Quote every line below exactly and skip any picture.
************
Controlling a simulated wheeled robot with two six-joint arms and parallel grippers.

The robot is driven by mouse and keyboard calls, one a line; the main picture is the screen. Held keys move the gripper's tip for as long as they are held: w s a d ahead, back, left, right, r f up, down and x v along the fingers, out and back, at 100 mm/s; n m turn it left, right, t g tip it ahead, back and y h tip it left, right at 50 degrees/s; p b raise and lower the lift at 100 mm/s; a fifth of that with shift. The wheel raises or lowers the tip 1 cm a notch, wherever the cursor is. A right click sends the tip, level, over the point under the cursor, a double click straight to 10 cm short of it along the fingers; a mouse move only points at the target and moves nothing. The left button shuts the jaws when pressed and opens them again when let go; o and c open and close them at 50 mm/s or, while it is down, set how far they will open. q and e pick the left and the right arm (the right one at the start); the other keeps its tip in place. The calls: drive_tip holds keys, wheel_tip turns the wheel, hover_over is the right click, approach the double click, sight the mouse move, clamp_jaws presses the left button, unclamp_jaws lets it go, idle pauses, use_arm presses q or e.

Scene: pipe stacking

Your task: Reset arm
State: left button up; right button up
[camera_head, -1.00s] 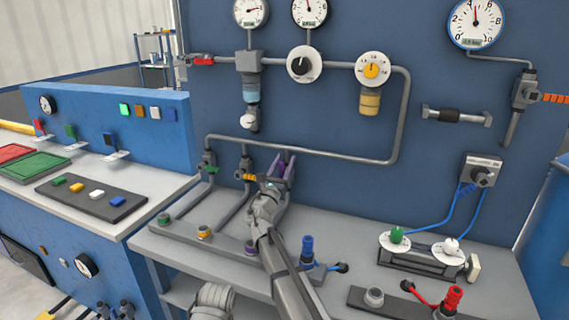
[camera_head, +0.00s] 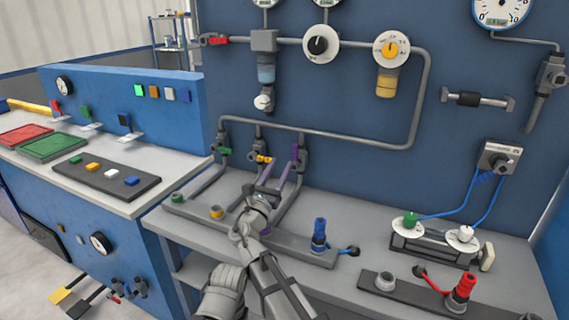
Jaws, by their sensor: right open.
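My right arm comes in from the bottom, and its grey right gripper (camera_head: 273,178) is over the workbench, in front of the blue panel. Its jaws are open and seem empty. The purple-handled valve (camera_head: 294,153) is just above and right of the fingertips and looks apart from them. The gripper partly hides the pipe below that valve. My left gripper is not in view.
Left of the gripper are a yellow-handled valve (camera_head: 264,159) and a green-handled valve (camera_head: 224,151). A blue fitting (camera_head: 319,233) stands close on the right. Farther right are a red fitting (camera_head: 463,287) and a two-dial block (camera_head: 432,247).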

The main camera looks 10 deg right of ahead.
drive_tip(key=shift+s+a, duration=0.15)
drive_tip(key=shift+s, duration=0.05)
************
◆ Completed exercise
Controlling a simulated wheeled robot with two six-joint arms and parallel grippers.

The robot is driven by mouse and keyboard calls, one a line; the main picture is the screen. Held keys move the gripper's tip for as long as they are held: w s a d ahead, back, left, right, r f up, down and x v along the fingers, out and back, at 100 mm/s; n m turn it left, right, t g tip it ahead, back and y h tip it left, right at 50 degrees/s; p b raise and lower the lift at 100 mm/s; a fifth of that with shift. The wheel raises or lowers the tip 1 cm a notch, wherever the cursor is. A right click sends the tip, level, over the point under the cursor, a double click straight to 10 cm short of it along the fingers; a mouse move only points at the target and moves nothing. The left button shuts the jaws when pressed and opens them again when let go; o and c open and close them at 50 mm/s or, while it is down, set how far they will open. q and e pick the left and the right arm (the right one at the start); the other keeps its tip in place. The calls: drive_tip holds keys, wheel_tip turns the wheel, hover_over is the right click, approach the double click, sight the mouse move, clamp_jaws presses the left button, unclamp_jaws lets it go, idle pauses, use_arm presses q or e.

Scene: pipe stacking

Your task: Reset arm
State: left button up; right button up
[camera_head, -1.00s] 
[camera_head, +0.00s] 
Jaws, by their sensor: right open.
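My right arm comes in from the bottom, and its grey right gripper (camera_head: 273,178) is over the workbench, in front of the blue panel. Its jaws are open and seem empty. The purple-handled valve (camera_head: 294,153) is just above and right of the fingertips and looks apart from them. The gripper partly hides the pipe below that valve. My left gripper is not in view.
Left of the gripper are a yellow-handled valve (camera_head: 264,159) and a green-handled valve (camera_head: 224,151). A blue fitting (camera_head: 319,233) stands close on the right. Farther right are a red fitting (camera_head: 463,287) and a two-dial block (camera_head: 432,247).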

The main camera looks 10 deg right of ahead.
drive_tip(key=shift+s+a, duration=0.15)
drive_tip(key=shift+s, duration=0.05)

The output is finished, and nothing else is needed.